## What is being asked
From the listing below, pull each line that includes "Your".

## Data records

# # # # # # #

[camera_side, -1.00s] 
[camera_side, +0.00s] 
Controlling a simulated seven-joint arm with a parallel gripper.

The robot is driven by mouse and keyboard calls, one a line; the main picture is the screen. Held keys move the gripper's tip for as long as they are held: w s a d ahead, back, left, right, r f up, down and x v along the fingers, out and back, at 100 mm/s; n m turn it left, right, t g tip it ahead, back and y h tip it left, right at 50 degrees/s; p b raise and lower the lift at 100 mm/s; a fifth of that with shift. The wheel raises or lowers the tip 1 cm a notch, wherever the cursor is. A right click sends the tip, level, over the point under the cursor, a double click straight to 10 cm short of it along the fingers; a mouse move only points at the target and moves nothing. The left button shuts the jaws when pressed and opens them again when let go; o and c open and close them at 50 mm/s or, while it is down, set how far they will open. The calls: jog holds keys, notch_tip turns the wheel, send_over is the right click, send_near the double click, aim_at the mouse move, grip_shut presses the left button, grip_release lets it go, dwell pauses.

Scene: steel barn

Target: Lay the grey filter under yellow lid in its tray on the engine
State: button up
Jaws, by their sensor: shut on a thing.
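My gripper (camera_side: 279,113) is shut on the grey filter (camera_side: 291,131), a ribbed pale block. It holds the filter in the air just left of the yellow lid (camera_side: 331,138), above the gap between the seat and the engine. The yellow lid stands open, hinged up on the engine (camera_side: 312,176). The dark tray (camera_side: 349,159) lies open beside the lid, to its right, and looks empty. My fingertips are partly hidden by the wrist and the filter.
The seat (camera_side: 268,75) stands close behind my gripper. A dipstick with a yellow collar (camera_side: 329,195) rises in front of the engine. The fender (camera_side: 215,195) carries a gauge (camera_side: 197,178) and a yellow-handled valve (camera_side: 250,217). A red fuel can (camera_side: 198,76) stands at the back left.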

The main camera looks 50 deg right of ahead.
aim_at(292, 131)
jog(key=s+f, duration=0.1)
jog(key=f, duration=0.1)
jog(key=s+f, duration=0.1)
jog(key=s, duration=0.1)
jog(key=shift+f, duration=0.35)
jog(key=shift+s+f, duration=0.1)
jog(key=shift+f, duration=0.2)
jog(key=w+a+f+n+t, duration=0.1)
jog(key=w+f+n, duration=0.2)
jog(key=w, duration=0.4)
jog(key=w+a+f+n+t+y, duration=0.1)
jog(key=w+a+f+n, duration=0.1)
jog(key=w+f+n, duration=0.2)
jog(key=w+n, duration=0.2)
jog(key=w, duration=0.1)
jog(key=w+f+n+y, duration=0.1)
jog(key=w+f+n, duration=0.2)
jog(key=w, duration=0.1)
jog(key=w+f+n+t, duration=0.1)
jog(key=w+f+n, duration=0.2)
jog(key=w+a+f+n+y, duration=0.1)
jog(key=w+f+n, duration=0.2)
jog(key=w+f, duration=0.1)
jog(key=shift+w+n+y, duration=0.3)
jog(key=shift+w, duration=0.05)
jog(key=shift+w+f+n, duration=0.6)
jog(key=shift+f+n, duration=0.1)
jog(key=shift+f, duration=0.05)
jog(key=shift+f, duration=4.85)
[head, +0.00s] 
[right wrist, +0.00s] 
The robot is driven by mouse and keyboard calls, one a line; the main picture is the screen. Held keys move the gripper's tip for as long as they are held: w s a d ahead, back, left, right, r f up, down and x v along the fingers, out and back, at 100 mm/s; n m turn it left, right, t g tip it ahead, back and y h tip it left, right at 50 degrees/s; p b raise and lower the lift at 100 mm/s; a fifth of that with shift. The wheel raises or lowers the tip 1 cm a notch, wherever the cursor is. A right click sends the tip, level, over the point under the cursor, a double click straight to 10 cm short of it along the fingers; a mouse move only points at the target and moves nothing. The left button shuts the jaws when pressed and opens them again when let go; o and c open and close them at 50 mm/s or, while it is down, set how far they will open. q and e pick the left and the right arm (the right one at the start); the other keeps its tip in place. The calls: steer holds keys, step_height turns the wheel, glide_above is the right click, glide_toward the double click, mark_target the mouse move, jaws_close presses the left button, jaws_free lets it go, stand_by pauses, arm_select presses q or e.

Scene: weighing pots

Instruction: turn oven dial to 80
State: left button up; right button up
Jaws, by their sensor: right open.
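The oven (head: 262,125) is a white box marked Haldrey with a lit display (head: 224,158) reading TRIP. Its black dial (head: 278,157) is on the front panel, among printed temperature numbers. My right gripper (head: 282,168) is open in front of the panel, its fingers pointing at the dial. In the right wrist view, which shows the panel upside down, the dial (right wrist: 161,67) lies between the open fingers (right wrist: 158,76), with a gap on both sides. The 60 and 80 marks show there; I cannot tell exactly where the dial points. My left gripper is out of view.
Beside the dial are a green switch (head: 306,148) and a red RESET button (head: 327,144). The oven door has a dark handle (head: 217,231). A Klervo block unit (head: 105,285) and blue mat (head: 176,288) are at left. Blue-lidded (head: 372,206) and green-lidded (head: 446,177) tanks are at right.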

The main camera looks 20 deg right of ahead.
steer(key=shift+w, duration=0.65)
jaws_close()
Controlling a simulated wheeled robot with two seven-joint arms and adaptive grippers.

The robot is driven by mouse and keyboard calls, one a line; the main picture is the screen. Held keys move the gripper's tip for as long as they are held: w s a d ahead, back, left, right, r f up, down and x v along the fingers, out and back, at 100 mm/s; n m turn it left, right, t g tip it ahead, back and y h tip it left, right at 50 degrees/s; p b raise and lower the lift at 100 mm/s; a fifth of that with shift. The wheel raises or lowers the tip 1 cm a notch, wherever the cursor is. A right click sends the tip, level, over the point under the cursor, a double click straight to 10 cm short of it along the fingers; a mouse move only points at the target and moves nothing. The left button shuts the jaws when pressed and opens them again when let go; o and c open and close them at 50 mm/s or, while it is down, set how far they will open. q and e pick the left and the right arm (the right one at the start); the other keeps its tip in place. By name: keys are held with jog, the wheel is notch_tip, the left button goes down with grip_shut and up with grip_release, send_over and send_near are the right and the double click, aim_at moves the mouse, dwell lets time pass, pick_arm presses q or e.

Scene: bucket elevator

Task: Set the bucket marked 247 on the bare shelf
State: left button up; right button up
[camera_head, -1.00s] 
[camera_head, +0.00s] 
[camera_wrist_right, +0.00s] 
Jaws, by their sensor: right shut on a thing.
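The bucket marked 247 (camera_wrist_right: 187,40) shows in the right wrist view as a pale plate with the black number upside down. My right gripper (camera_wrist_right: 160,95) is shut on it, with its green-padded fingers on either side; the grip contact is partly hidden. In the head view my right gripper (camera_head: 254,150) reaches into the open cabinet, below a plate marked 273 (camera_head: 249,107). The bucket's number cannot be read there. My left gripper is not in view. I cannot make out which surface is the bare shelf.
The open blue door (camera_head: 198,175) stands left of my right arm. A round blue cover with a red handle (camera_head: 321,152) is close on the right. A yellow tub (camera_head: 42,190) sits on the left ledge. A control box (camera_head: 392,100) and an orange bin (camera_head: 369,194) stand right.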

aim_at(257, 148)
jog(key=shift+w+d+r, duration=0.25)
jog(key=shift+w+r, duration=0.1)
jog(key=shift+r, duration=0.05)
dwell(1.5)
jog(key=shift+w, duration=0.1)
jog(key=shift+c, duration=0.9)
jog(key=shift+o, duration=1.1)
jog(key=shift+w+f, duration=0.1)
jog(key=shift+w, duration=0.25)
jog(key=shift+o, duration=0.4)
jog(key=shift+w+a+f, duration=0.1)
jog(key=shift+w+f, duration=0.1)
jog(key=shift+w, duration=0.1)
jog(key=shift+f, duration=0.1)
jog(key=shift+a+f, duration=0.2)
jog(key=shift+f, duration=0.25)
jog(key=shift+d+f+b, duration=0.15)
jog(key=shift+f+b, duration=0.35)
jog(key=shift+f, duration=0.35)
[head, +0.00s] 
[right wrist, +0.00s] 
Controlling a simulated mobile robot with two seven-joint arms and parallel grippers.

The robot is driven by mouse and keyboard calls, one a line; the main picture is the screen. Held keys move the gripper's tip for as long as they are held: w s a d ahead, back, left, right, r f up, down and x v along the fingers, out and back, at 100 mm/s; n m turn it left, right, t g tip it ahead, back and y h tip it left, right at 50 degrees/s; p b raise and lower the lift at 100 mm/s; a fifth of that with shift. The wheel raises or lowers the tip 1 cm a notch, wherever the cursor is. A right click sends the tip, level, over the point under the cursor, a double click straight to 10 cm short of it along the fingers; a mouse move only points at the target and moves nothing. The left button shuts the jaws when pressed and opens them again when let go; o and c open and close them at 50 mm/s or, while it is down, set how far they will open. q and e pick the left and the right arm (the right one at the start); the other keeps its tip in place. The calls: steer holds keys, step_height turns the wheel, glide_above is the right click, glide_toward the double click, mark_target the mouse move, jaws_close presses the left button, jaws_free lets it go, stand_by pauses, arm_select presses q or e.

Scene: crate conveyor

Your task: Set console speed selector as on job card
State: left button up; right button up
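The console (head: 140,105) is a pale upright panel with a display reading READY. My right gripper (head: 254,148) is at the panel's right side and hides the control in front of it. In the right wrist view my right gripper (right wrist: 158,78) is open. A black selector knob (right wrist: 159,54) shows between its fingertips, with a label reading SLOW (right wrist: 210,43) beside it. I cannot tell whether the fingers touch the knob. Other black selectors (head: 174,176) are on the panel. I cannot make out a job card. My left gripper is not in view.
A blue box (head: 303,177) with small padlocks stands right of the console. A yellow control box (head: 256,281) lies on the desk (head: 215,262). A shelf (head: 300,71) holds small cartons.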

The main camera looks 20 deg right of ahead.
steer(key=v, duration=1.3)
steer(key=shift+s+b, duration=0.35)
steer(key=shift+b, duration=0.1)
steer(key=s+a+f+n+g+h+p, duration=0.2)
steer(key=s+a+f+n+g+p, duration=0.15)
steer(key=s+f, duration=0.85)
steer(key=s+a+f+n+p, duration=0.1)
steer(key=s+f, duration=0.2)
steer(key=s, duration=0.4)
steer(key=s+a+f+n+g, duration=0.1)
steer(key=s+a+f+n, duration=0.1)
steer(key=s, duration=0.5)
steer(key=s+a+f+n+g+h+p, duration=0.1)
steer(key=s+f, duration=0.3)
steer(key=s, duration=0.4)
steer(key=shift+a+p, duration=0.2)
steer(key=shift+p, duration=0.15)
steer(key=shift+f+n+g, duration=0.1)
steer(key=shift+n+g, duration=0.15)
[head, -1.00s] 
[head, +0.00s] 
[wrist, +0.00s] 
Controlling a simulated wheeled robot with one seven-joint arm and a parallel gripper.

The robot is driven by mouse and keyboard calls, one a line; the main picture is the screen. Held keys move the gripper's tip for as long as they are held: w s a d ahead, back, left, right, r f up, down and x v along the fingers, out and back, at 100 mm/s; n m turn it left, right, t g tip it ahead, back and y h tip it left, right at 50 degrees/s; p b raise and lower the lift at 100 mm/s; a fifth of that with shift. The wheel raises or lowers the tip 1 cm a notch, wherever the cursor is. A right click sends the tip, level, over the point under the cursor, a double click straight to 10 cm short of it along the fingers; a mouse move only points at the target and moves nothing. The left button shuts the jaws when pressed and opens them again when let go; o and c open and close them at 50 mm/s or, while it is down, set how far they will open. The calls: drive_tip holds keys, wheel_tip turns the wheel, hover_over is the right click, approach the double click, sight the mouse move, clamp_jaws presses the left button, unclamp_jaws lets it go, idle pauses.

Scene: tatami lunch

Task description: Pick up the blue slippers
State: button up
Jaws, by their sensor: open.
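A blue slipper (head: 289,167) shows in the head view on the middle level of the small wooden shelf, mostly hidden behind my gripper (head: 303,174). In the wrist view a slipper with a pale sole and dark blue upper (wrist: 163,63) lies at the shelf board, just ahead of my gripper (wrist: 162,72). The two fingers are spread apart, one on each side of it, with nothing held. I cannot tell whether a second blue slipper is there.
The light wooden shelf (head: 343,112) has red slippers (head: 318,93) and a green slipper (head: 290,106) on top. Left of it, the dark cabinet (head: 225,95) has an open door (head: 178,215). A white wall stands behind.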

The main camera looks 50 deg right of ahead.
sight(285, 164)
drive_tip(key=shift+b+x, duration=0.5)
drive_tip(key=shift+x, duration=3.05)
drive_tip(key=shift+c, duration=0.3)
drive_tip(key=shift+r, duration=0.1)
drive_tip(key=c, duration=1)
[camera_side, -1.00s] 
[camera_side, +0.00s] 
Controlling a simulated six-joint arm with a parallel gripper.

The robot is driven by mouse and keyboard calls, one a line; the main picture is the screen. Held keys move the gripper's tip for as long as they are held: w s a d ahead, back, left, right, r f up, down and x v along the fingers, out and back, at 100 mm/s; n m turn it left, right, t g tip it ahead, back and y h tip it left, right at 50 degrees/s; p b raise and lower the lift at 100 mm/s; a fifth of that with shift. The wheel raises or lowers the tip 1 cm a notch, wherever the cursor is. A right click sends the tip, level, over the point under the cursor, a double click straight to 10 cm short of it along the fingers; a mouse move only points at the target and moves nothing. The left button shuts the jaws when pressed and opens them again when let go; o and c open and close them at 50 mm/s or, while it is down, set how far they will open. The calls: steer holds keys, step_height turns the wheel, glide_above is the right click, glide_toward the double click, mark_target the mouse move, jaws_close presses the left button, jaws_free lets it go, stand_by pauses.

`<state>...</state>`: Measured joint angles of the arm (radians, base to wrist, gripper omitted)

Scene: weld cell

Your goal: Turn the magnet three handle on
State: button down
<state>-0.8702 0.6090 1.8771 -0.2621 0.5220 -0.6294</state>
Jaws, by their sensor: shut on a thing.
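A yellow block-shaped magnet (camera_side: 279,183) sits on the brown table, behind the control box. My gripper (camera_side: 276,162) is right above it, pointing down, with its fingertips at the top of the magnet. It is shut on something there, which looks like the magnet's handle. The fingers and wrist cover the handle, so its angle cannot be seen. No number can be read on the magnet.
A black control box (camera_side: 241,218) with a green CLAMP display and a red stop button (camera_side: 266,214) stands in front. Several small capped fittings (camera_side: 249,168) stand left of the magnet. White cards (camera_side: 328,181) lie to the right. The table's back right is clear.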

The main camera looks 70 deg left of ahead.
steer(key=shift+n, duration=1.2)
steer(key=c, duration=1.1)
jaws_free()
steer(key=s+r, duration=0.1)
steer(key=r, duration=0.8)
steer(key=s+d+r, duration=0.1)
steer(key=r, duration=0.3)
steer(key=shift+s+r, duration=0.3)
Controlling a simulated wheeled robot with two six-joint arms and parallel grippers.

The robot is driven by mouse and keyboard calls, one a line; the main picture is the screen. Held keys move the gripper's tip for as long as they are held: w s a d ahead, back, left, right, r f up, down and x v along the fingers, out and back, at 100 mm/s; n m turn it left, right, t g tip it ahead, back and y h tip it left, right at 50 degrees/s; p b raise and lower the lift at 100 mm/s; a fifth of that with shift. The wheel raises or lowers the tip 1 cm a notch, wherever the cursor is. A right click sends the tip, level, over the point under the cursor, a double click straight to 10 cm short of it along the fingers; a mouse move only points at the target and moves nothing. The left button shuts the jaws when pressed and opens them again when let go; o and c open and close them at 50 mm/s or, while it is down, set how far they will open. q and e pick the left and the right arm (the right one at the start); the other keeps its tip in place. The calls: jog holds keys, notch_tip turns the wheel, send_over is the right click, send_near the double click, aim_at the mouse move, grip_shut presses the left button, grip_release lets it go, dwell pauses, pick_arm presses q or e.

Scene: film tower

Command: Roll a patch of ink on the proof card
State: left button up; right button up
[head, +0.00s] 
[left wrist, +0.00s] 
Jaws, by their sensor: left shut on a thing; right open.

# # # # # # #

## Exercise output
Your task: Set console speed selector as on job card
Your goal: Turn the magnet three handle on

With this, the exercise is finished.